Mike’s Incredible Indian Adventure
Written and performed by Mike Schlitt
In the Ellyn Bye Studio
April 20 to June 13, 2010
“Bollywood meets Waiting for Guffman.”
— Backstage West
“A feat of brilliance.”
— LA Weekly
Mike directs a Neil Simon play in India. Life crisis ensues. In 1999 Mike Schlitt accepted an offer to direct Neil Simon’s They’re Playing Our Song on a four-city tour across India. The sheer incongruity of it all — Mahatma Gandhi and “Doc” Simon singing and dancing their way through the Great Sub-Continent — was just too tantalizing to resist. Mike took the job, brought along a filmmaker to document the experience, and soon found himself in the throws of a devastating life crisis the likes of which he is still struggling to claw his way out of. Mike’s Incredible Indian Adventure is an epic tale of clashing cultures and gastric distress. It’s a play about a film about a play, chronicling an artist’s wrong turn off the road to success and the strange, surreal and terrifying journey to find his way back
The 25th Annual Putnam County Spelling Bee
lyrics and music by William Finn
book by Rachel Sheinkin
On the Main Stage
May 25 to June 27, 2010
Six kids face off in the battle of their lives. The competition is intense. The words are outrageous.
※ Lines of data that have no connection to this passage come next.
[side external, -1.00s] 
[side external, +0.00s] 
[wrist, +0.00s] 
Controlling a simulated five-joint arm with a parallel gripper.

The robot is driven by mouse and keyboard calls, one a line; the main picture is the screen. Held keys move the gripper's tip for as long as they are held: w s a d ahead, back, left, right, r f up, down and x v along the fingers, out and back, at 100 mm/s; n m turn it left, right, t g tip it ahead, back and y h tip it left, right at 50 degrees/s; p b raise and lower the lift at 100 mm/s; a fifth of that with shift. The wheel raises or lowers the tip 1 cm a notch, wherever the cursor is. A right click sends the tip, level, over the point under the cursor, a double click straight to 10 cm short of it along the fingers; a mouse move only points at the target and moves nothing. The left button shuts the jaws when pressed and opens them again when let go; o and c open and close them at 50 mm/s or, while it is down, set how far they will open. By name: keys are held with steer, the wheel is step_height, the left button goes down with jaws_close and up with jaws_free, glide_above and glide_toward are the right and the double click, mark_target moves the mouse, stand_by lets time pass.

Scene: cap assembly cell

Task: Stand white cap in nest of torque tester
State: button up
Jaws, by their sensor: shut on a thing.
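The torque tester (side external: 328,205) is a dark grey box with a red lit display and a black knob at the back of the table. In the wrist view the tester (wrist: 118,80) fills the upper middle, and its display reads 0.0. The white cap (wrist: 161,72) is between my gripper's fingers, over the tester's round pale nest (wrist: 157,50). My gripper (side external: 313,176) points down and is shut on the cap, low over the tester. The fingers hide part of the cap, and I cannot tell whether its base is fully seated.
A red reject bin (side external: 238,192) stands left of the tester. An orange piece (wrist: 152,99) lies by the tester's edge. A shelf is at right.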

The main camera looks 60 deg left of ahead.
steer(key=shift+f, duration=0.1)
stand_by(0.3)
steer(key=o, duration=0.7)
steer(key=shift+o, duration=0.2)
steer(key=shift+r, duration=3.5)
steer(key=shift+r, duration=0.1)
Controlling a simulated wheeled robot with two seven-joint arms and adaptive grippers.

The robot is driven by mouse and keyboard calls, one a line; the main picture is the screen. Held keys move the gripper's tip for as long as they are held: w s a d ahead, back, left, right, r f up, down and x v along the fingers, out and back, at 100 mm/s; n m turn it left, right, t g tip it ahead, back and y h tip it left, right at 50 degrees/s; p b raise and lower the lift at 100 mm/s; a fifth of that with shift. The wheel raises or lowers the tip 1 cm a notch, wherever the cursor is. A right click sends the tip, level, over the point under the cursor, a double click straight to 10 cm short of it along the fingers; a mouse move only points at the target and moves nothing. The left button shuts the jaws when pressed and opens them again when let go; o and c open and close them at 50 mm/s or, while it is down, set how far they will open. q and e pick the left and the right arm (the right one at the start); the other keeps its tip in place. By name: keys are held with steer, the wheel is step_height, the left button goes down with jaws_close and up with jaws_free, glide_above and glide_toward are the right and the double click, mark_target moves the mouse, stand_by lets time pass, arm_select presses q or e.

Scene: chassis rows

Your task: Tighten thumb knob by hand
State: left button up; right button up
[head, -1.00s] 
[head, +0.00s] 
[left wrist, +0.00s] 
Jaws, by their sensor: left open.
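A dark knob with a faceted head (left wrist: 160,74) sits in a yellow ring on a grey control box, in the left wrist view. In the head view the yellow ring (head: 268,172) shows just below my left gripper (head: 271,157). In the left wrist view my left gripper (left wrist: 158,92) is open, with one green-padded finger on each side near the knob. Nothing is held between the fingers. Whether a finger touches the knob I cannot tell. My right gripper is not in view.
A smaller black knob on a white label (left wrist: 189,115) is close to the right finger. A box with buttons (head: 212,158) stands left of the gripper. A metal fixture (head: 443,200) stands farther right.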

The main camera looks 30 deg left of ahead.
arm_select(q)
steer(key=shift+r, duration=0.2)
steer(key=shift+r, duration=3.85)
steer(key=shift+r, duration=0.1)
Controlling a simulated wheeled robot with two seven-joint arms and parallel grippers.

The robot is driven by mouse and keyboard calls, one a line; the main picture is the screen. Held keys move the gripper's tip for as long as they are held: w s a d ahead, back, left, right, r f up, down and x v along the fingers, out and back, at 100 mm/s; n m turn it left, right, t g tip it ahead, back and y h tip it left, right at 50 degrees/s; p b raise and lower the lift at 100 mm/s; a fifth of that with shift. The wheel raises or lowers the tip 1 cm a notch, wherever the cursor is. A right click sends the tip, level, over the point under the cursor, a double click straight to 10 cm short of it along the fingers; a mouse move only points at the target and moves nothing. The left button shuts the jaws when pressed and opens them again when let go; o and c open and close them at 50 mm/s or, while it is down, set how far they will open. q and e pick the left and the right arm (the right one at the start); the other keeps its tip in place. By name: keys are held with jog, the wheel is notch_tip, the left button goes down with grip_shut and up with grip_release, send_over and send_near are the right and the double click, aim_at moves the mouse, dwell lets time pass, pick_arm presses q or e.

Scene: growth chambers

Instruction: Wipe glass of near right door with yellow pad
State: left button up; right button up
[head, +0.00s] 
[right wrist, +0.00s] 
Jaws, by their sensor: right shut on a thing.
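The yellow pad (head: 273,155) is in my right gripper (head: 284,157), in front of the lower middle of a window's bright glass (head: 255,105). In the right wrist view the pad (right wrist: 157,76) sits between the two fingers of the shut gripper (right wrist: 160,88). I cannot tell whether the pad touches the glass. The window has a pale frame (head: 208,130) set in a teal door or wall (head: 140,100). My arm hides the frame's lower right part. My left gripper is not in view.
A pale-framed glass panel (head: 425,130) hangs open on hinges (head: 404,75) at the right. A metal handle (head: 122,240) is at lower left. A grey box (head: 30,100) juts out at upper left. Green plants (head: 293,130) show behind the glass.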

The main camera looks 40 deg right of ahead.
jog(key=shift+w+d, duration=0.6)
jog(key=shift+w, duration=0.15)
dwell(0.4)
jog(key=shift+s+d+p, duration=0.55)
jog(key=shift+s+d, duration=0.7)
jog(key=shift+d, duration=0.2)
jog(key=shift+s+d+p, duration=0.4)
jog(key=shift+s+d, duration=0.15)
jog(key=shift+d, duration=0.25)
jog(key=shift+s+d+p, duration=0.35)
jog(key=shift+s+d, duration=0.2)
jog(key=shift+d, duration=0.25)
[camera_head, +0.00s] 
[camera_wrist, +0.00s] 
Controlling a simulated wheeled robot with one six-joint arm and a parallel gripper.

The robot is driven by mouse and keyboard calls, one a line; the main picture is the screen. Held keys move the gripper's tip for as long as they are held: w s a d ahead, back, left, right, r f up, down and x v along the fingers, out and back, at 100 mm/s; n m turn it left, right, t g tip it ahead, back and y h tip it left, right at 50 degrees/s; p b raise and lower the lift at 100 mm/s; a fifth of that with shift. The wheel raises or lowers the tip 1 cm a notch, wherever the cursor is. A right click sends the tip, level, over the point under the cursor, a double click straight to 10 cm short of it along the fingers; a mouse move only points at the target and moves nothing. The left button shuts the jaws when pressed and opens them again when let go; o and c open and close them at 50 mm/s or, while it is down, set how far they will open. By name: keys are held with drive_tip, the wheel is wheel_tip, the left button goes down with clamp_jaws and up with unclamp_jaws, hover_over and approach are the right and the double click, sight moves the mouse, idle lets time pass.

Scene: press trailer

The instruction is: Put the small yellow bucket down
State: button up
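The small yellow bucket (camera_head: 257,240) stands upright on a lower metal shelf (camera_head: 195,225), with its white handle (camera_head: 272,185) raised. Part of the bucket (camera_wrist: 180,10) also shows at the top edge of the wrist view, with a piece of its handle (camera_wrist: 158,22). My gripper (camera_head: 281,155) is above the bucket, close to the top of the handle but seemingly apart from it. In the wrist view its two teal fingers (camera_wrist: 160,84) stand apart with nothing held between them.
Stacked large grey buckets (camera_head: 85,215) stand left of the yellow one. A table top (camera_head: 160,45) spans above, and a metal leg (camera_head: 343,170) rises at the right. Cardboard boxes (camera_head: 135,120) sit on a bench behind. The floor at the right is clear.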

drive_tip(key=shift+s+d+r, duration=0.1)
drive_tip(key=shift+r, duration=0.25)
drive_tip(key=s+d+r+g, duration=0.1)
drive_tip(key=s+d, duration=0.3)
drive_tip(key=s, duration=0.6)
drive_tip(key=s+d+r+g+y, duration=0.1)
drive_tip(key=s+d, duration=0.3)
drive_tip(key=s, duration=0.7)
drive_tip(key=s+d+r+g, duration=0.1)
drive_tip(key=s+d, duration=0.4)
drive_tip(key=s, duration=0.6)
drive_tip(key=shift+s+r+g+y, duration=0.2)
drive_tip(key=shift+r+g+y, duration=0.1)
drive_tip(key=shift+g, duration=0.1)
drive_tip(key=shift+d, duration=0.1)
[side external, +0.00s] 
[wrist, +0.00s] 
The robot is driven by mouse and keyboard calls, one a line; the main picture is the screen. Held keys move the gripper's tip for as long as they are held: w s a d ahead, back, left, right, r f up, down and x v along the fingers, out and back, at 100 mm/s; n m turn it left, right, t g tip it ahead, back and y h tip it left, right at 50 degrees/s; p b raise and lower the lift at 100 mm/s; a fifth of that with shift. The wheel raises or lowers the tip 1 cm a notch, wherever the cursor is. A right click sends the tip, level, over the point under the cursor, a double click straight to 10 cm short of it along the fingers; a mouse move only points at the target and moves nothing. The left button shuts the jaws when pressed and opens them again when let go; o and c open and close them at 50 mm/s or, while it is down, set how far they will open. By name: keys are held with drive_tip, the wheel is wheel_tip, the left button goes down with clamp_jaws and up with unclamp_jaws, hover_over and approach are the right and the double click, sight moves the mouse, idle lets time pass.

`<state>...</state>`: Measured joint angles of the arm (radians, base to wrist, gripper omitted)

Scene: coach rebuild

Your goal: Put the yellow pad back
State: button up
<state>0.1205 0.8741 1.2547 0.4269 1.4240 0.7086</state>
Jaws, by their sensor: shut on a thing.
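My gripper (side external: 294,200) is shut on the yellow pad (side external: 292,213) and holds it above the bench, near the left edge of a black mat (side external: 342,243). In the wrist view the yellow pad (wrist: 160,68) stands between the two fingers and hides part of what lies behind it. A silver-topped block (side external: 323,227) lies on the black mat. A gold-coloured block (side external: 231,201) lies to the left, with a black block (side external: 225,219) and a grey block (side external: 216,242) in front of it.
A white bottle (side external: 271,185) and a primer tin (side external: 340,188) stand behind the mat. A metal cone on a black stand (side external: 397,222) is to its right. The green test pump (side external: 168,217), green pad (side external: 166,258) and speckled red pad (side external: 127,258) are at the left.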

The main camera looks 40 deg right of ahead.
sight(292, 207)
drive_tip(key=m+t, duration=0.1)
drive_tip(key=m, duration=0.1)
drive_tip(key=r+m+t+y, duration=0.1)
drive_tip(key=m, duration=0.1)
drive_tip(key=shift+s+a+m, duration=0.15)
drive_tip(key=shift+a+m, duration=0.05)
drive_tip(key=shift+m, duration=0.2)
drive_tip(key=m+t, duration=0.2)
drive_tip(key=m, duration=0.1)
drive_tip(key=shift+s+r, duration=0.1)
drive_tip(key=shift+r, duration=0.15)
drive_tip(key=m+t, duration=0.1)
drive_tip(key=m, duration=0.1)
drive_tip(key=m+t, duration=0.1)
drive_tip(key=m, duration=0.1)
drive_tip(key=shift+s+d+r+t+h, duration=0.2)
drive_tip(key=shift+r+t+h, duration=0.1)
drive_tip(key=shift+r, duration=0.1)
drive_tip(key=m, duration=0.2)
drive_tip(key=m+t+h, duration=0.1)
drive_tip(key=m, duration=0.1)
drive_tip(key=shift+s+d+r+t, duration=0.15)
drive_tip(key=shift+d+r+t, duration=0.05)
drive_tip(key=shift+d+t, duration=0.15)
Let the spelling (and the singing) begin! Three adults adjudicate the proceedings: a nostalgic former spelling bee winner, a mildly insane Vice Principal and The Official Comfort Counselor completing his community service to the State of New York. Both tender and sardonic, this hilarious Tony Award-winning musical of overachievers’ angst brings you inside the spelling championship to end them all. From the author of Falsettos and A New Brain.